— start —

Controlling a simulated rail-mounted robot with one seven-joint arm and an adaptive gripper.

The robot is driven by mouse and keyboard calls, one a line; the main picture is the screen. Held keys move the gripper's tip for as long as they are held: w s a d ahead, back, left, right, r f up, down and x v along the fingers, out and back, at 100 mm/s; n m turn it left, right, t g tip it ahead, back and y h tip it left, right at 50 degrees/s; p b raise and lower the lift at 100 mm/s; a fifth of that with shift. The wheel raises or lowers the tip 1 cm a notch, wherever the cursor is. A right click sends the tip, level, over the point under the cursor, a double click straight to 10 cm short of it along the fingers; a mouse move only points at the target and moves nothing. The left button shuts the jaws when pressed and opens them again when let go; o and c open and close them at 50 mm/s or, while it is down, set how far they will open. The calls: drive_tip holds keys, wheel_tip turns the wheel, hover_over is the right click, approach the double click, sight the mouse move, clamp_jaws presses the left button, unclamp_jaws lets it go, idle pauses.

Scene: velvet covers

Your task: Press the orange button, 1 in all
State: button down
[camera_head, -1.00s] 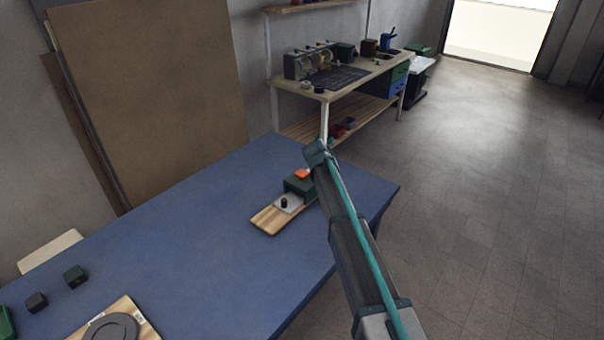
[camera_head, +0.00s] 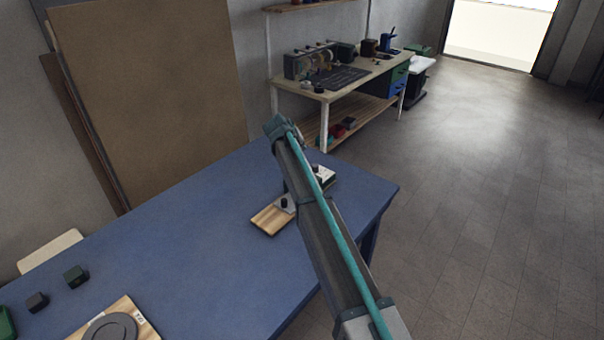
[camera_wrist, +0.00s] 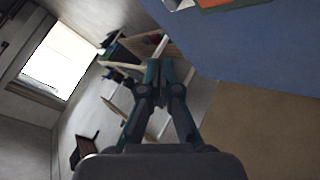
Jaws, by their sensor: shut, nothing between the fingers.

— end —
— start —

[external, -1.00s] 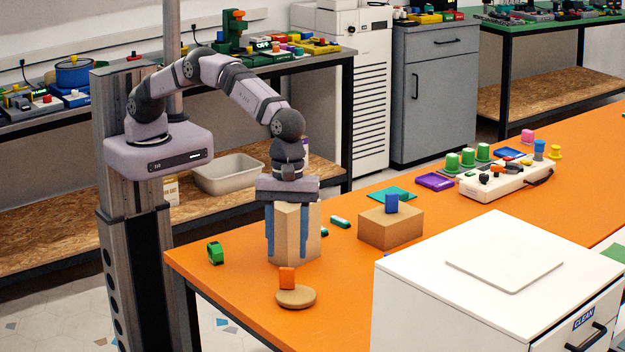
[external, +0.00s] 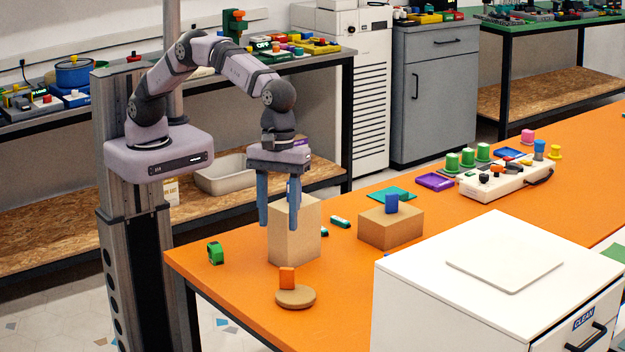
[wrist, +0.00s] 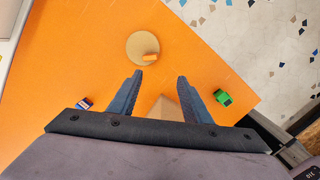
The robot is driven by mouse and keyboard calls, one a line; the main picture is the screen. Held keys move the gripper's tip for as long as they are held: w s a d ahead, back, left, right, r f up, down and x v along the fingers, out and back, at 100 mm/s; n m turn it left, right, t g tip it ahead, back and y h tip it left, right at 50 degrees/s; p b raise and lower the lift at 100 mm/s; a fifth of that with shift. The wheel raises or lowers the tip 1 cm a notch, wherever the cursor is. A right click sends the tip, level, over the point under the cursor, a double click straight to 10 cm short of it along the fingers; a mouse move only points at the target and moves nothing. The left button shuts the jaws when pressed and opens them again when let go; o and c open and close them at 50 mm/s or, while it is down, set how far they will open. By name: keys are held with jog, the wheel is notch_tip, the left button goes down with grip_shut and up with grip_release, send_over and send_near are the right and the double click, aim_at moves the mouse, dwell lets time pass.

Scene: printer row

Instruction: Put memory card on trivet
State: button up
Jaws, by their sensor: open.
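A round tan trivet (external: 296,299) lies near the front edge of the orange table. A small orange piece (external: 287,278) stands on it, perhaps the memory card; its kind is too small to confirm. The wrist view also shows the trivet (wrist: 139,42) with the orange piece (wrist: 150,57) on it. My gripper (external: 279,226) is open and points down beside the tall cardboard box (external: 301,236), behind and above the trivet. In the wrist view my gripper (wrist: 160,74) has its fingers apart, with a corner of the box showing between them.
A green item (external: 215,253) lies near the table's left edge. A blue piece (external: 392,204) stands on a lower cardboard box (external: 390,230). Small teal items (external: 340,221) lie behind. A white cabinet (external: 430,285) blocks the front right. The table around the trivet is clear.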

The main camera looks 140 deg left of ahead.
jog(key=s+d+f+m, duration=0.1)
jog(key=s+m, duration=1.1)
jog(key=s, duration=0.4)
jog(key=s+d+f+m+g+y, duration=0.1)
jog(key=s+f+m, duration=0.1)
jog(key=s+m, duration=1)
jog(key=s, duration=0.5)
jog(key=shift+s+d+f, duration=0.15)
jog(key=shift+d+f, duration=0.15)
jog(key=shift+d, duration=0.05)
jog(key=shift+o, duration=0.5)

— end —
— start —

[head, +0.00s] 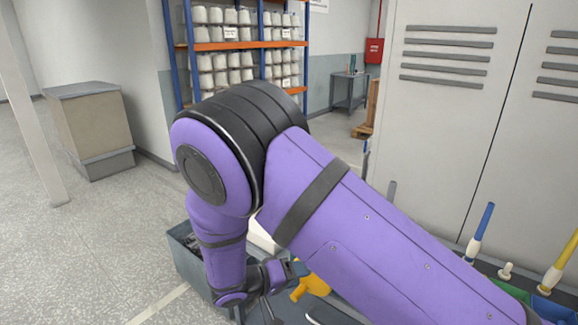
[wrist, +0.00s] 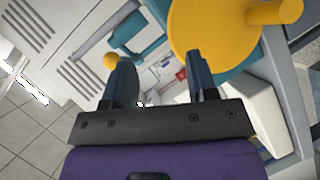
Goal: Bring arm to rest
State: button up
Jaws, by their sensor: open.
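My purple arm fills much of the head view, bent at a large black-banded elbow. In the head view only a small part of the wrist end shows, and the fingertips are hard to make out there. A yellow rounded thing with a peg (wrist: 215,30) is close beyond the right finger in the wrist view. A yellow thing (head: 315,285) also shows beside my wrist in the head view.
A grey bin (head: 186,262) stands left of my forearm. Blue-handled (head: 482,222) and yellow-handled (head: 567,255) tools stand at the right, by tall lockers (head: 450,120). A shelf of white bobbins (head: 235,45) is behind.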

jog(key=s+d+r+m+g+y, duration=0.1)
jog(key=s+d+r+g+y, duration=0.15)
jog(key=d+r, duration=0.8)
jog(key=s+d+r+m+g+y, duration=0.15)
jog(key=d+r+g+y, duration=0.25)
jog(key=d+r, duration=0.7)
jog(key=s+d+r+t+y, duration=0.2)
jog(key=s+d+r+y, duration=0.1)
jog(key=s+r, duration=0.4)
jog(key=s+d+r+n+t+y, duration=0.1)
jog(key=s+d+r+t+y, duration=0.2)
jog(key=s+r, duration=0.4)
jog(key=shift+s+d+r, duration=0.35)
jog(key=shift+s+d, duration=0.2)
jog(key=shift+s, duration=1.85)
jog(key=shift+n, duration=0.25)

— end —

**To be done**
Locate all lines that include the word "Scene" and copy them out.

**Solved problem**
Scene: velvet covers
Scene: printer row

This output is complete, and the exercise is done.